(Task):
Each line of the data that includes the string "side" is to be copied out.

(Given data):
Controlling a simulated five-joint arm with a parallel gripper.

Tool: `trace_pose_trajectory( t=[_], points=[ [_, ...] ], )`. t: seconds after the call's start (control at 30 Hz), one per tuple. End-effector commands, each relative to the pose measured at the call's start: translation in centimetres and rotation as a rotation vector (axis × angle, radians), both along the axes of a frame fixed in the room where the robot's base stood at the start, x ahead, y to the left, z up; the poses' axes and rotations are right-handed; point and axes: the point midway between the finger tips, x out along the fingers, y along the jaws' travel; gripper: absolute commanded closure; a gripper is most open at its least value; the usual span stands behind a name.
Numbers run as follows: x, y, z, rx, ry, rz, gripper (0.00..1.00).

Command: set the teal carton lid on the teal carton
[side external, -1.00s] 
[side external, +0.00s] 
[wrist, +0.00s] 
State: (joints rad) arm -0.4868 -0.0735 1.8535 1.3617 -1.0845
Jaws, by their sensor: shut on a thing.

(Exercise answer):
[side external, -1.00s] 
[side external, +0.00s] 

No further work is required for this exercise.